The request: Show all lines of the listing that hold the word "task".

Data records:
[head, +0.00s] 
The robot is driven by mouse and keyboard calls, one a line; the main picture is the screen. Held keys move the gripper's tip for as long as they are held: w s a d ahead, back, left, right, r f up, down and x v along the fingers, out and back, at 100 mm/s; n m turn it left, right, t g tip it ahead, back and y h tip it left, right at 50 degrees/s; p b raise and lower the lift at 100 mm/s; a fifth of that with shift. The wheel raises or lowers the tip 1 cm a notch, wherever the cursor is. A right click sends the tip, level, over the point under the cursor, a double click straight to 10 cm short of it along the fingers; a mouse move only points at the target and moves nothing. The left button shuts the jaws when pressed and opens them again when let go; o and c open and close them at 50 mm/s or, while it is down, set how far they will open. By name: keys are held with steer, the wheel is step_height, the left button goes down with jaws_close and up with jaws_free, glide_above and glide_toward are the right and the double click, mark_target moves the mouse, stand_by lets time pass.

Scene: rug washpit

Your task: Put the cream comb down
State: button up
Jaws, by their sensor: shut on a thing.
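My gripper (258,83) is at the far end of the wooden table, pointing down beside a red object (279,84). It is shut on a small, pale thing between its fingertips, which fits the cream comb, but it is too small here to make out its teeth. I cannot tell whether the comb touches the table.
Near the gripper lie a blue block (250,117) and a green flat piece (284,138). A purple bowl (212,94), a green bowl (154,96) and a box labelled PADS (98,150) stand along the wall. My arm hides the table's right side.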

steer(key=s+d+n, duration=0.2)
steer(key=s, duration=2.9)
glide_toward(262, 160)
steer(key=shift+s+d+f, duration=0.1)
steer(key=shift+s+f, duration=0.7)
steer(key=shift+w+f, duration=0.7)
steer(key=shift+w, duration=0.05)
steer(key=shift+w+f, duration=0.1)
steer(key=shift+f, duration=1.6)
==
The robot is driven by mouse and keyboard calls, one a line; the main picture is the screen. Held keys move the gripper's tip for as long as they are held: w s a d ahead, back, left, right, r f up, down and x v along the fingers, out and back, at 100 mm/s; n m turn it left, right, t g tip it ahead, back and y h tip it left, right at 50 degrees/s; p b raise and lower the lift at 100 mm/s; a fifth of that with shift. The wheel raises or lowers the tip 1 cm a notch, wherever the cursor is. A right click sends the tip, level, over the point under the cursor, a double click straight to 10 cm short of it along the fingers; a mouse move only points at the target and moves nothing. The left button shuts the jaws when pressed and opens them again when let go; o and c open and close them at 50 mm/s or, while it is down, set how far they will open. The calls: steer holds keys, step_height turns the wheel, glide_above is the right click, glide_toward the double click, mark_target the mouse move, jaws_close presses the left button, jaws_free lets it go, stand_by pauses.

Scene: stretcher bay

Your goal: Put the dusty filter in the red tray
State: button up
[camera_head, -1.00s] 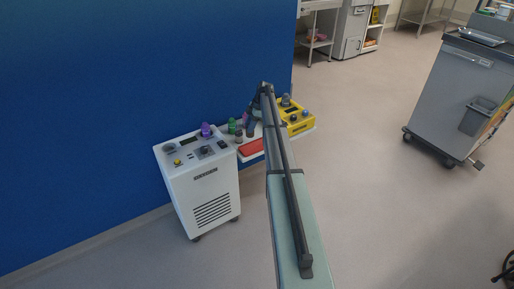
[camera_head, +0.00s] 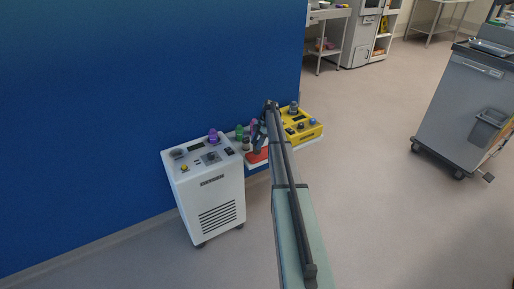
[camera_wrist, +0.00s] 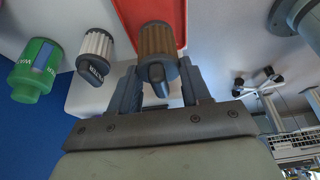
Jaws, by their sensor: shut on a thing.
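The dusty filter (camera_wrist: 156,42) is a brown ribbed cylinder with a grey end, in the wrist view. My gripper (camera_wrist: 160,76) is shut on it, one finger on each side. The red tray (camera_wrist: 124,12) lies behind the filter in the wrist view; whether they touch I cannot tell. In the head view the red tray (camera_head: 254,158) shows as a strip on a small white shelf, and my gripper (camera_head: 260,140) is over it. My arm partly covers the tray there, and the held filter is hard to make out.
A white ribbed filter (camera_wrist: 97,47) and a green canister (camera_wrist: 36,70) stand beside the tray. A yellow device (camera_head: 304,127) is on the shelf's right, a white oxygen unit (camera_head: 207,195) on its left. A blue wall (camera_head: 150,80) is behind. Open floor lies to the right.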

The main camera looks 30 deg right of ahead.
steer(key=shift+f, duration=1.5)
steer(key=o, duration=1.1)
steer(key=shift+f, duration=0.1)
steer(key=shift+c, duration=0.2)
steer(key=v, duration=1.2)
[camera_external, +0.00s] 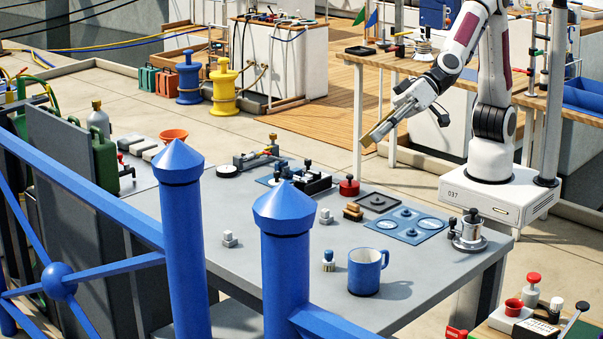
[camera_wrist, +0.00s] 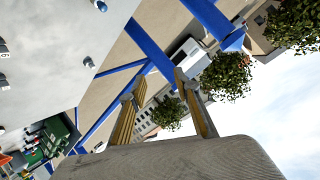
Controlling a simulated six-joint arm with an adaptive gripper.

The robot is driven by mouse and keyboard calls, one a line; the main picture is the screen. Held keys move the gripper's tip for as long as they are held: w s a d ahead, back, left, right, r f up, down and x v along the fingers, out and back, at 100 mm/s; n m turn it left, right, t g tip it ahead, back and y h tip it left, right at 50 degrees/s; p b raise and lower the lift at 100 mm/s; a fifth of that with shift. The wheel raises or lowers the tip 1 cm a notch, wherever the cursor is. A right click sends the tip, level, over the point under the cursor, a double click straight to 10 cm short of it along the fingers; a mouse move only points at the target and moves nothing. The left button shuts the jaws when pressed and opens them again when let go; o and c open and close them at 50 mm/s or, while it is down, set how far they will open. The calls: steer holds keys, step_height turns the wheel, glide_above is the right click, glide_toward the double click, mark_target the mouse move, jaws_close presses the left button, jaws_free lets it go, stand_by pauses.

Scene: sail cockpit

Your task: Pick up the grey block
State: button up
...
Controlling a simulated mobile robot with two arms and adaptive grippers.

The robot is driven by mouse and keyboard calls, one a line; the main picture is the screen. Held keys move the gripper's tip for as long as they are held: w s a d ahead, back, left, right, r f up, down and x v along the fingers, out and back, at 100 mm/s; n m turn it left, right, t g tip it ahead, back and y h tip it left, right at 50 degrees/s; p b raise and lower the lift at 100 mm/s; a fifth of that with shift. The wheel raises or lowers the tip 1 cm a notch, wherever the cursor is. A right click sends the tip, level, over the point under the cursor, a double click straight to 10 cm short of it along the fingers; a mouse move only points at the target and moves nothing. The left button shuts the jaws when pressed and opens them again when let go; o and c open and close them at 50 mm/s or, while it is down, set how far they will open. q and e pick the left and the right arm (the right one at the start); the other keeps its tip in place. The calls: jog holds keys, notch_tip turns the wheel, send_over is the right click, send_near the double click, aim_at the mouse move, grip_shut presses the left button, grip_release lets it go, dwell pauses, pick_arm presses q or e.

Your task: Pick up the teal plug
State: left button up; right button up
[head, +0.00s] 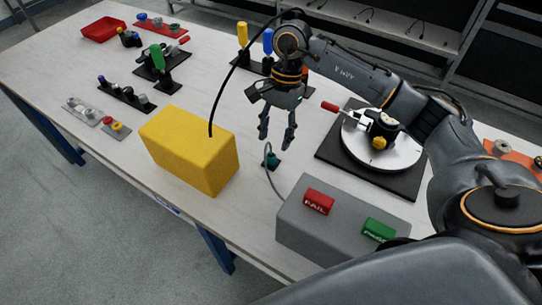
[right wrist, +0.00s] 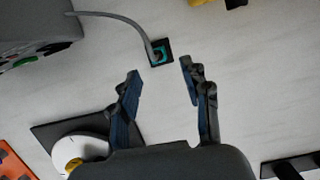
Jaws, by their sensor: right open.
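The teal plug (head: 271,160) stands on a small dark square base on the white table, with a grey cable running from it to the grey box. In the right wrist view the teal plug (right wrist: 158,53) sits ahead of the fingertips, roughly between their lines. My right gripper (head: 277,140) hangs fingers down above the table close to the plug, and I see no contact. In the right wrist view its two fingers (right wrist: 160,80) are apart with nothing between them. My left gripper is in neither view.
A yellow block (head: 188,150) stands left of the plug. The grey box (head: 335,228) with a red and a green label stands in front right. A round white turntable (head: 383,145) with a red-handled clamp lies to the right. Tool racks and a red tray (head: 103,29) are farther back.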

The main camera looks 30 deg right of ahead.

Solved problem:
Your task: Put the cream comb down
Your task: Pick up the grey block
Your task: Pick up the teal plug

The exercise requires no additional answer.